What the task asks: Wherever the string "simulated" occurs in a line of these records, report that line.

# START OF Exercise data

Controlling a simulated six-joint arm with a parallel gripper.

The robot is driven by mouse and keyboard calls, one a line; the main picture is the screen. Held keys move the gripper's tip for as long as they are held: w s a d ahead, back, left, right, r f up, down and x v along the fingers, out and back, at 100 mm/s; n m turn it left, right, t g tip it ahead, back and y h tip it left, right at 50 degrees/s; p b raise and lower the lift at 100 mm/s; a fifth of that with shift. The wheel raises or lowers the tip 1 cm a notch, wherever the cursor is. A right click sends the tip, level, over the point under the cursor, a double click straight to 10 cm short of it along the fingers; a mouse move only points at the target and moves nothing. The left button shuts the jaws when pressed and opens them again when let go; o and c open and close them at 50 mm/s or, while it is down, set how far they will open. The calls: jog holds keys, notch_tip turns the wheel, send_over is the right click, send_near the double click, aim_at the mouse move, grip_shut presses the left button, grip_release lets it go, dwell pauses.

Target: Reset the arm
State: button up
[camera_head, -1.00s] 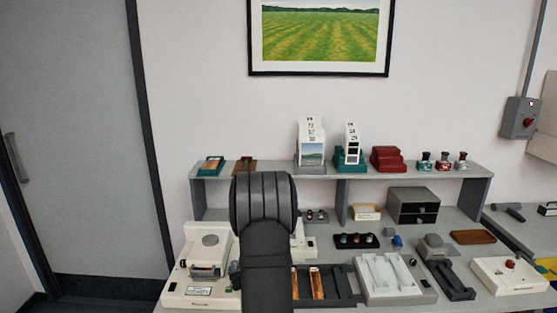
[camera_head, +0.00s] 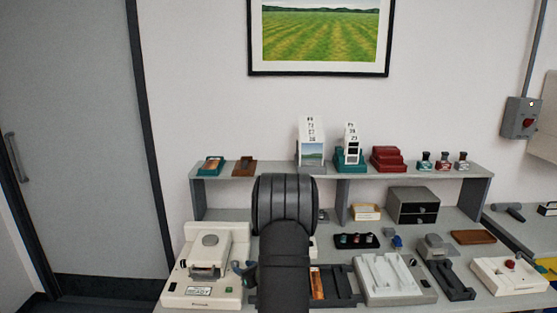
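My dark arm rises from the bottom of the head view, left of centre, in front of the bench. Its thick rounded link covers part of the shelf and bench. A small dark blue-grey piece (camera_head: 243,272) shows at the left side of the arm, beside the cream machine; it may be part of my gripper. The fingertips cannot be made out, and whether they hold anything is hidden.
The cream machine (camera_head: 207,268) stands at the bench's left. A black tray with orange strips (camera_head: 317,284), a white double-track unit (camera_head: 388,277) and a grey drawer box (camera_head: 413,206) lie to the right. The raised shelf (camera_head: 228,172) holds several small items.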

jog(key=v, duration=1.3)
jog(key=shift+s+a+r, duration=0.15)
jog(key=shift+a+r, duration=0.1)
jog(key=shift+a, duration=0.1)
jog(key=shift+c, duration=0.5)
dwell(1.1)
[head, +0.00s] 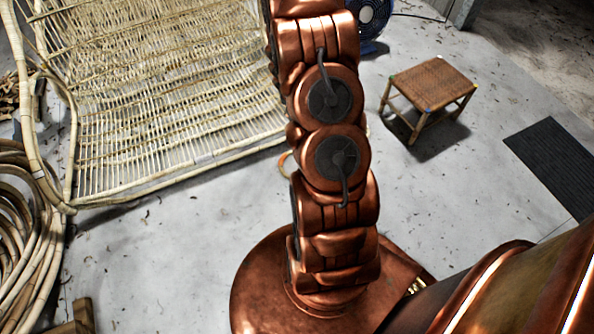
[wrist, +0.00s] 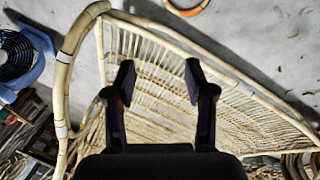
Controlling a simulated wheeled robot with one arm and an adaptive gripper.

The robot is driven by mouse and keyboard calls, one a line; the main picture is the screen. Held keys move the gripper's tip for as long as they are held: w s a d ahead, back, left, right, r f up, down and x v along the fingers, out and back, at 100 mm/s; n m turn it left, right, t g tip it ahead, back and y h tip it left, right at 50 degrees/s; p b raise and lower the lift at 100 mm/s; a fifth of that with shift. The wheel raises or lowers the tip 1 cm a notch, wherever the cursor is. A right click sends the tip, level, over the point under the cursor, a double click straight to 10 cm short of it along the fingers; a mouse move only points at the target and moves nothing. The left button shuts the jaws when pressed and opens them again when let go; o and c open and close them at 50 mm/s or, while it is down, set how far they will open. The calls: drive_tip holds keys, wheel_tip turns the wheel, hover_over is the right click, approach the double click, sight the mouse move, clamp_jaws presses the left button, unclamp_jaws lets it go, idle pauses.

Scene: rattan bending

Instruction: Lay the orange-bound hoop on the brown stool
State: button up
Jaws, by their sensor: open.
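The brown stool (head: 432,80) has a woven top and pale legs, and stands upright on the floor right of my arm in the head view. Its top is bare. A small part of the orange-bound hoop (head: 284,162) shows at the left edge of my arm; the rest is hidden behind the arm. In the wrist view the hoop (wrist: 188,9) is cut off by the top edge, with orange binding on a pale ring. My gripper (wrist: 159,81) is open and empty, over the rattan panel, apart from the hoop. The head view does not show its fingers.
A large rattan panel (head: 180,90) fills the upper left. Rattan coils (head: 30,245) lie at the left edge. A blue fan (head: 372,18) stands behind my arm. A dark mat (head: 556,162) lies at right. Grey floor between hoop and stool is partly hidden by my arm.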

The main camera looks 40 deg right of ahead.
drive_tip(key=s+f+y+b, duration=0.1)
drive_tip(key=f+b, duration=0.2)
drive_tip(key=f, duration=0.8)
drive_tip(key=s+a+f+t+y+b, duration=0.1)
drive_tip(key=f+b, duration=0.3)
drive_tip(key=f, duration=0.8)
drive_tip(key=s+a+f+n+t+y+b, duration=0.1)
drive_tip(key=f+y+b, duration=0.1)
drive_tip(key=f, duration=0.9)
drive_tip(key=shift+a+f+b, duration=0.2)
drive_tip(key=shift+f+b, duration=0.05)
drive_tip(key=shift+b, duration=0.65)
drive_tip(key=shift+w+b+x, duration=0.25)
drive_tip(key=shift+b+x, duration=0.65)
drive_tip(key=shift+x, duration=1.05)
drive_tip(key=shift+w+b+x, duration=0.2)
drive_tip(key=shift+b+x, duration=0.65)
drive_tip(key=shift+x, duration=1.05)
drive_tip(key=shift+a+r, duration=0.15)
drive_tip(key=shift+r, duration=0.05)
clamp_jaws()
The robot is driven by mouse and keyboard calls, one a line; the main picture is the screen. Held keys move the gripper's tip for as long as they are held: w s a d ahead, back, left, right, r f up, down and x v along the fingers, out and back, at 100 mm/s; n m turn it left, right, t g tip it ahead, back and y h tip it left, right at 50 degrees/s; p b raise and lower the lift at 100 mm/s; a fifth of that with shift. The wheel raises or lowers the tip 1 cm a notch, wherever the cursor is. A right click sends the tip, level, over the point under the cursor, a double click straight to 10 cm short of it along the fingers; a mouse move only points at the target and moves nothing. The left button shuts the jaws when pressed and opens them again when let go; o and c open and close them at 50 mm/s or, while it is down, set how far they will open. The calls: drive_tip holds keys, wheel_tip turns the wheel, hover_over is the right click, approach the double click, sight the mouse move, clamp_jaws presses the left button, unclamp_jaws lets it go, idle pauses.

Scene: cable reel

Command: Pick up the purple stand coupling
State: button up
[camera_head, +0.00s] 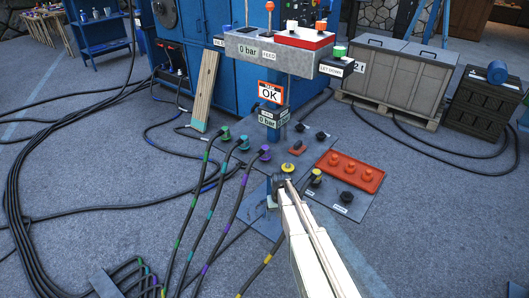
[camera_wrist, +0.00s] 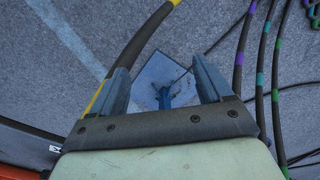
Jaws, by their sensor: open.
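The purple stand coupling (camera_head: 264,152) sits on a dark cable with purple bands, left of the OK post's foot in the head view. A teal coupling (camera_head: 243,143) and a green one (camera_head: 225,133) stand in a row to its left. My gripper (camera_head: 279,186) is below and slightly right of the purple coupling, apart from it. In the wrist view its two fingers (camera_wrist: 163,82) are spread and empty, above a plate with a small blue stand (camera_wrist: 165,97). The purple-banded cable (camera_wrist: 238,75) runs right of the fingers there; the purple coupling itself is not visible in that view.
A red tray (camera_head: 350,172) with several orange knobs lies to the right. A yellow-banded coupling (camera_head: 315,177) is close beside my arm, its cable passing under it. Loose dark cables cover the left floor. The OK post (camera_head: 270,94) stands behind the couplings.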

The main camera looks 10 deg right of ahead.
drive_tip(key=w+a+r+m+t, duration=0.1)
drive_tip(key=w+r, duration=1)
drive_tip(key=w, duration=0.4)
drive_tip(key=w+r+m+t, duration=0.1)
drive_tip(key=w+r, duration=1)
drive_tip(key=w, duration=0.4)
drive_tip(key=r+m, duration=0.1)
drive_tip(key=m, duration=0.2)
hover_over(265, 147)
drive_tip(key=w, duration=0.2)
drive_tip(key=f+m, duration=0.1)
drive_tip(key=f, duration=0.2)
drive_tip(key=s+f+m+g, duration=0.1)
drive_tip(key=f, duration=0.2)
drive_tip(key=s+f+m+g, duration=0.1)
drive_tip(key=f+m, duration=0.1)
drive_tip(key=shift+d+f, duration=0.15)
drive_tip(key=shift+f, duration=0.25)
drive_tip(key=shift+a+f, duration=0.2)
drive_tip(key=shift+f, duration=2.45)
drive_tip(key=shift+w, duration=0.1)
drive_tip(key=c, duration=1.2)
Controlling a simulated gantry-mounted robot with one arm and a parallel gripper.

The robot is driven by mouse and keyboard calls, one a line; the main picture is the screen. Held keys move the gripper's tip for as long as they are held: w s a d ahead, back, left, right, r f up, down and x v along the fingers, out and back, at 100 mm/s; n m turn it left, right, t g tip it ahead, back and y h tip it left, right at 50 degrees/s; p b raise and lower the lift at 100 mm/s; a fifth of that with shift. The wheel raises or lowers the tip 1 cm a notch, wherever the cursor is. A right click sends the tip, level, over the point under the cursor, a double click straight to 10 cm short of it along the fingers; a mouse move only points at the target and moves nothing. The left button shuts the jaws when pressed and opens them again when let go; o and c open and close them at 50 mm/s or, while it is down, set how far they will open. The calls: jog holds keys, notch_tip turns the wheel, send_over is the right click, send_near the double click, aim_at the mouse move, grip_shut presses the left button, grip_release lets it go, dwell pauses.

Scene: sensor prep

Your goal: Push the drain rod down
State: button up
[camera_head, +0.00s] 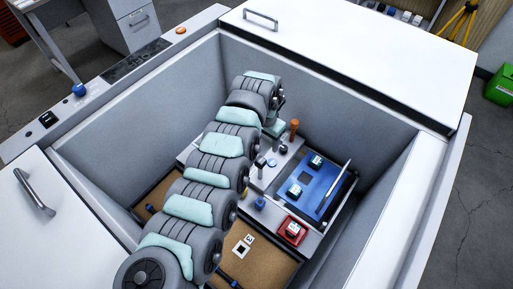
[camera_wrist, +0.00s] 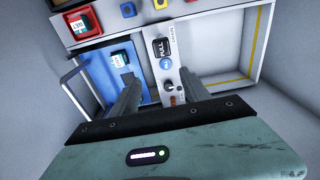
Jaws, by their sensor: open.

# END OF Exercise data

Answer in full:
Controlling a simulated six-joint arm with a parallel gripper.
Controlling a simulated wheeled robot with one arm and an adaptive gripper.
Controlling a simulated gantry-mounted robot with one arm and a parallel gripper.

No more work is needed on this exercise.